Guided Tour of No. 1 Goodwin's Court, Wednesday 19 March
Regular price £3.00Join Open City Friends for this guided tour of No. 1 Goodwins Court on Wednesday 19 March.
We have three guided tours, starting at: 11.00, 12.30, 14.00
Built between 1690-1720, No. 1 Goodwins Court celebrates 300 years of existence with the completion of its painstaking 10-year restoration. Part of a row of Grade II* Listed buildings within Covent Garden’s Conservation Area, it is a rare survivor of a building type reflecting the conditions of London's Georgian working classes. Goodwins Court was the inspiration for Harry Potter's Diagon Alley.
The row’s interiors were likely made-over to some degree around 1826, during the late Regency era, as London grew enormously to become a global city of immense importance and prosperity. However, for the masses, poverty was rampant as the population began its industrial labour migration to cities, aggravated by the combined impact of war, economic collapse, mass unemployment, and an ongoing population boom.

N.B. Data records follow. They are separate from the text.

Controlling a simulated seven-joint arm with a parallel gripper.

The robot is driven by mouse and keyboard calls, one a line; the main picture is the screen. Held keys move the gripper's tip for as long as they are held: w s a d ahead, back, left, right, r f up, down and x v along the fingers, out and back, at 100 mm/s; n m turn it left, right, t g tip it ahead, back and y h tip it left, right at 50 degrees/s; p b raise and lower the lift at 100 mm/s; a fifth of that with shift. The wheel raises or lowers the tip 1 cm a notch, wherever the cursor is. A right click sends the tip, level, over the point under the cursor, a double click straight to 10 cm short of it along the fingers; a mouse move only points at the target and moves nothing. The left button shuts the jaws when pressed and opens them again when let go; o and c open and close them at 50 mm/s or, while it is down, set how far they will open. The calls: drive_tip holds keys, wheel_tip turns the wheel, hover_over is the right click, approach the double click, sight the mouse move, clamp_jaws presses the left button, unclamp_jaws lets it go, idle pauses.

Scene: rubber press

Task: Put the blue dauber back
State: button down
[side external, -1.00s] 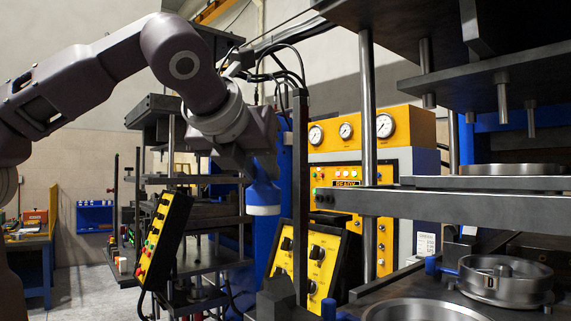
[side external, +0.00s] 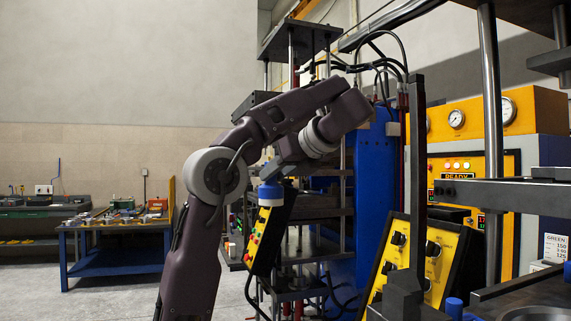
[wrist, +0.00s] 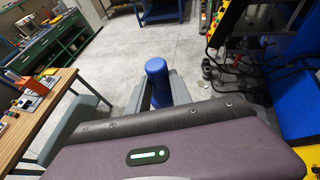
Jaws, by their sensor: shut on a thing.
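The blue dauber (side external: 270,191) hangs below my gripper (side external: 276,176) in the side external view, with its white end facing down. It is in the air, in front of the top of a yellow button panel. In the wrist view the blue dauber (wrist: 157,75) is between the two grey fingers of my gripper (wrist: 158,92), which are shut on it. Its white end is hidden there. I cannot make out a holder for the dauber.
A blue workbench (side external: 118,270) with small items stands at left. A wooden-topped bench (wrist: 45,118) is at left in the wrist view. Open grey floor (wrist: 150,40) lies ahead.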

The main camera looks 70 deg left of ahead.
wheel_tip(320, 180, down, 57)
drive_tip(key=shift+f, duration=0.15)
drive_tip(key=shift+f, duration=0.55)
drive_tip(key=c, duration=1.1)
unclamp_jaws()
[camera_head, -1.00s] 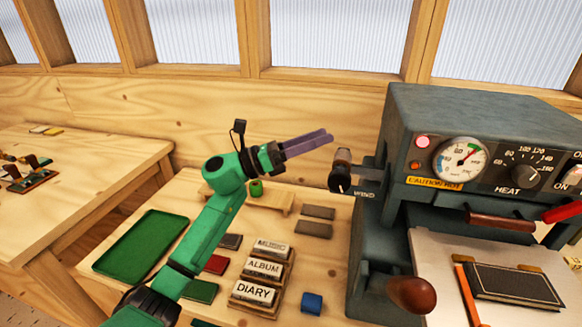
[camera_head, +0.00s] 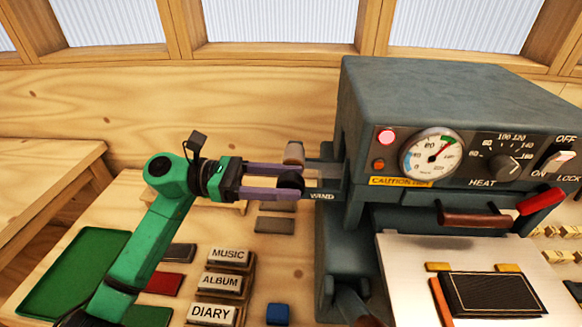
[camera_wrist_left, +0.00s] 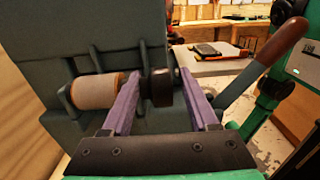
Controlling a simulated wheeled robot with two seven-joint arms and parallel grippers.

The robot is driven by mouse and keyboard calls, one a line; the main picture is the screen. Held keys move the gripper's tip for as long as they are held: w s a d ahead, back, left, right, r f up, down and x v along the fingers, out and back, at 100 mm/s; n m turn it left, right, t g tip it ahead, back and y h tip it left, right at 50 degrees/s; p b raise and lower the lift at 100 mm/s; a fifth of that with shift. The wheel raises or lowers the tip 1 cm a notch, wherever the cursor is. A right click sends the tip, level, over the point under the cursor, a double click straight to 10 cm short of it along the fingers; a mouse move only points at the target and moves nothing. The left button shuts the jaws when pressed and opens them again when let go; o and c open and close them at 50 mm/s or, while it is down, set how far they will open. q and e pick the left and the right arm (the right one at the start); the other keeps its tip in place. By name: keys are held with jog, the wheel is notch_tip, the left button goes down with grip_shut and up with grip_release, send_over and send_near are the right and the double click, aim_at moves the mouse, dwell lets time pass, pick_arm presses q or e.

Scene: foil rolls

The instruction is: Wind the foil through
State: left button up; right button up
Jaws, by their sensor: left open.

The layout of Number 1 Goodwins Court is comprised of a shop with bow window on the ground floor, a basement below, and two floors above, the first being a reception room and the top floor a bedroom. The tiny alley along the back of the row was used by the ‘night-soil’ collector, on his evening rounds.
The row of eight properties in Goodwins Court were all associated with the ‘rag trade’ as described by Charles Dickens in his novels ‘A Christmas Carol’ 1843 and ‘Bleak House’ 1852. A later literary connection has been made with Goodwin’s Court by J.K.Rowling in the ‘Harry Potter’ series as the setting for ‘Ollivander’s Wand Shop’ in Diagon Alley and Borgin and Burkes in Knockturn Alley, and was also used as a setting for ‘Mary Poppins Returns’ 2018.
Until the time of James I (1566- 1625), St. Martin's Lane was a country lane linking the churches of St. Martin-in-the-Fields and St. Giles-in-the-Fields; as such it was probably in existence at the beginning of the 13th century, and there may have been a field path there even earlier. In 1612 the vestry ordered that the lane should be paved, but the "water of the Sewer" was still to be "carryed above the ground." As late as 1625 it was reported to the vestry that "St. Martin's Lane is now full of great muckhills."
In 2014, No. 1 Goodwins Court was purchased by Susan Walker, with the intent of restoring this rare Georgian building to its original form and function as a family home. Ten years later, we celebrate the completion of this delicate project, a painstaking removal of layers of commercial rental additions through to its time as a television production office.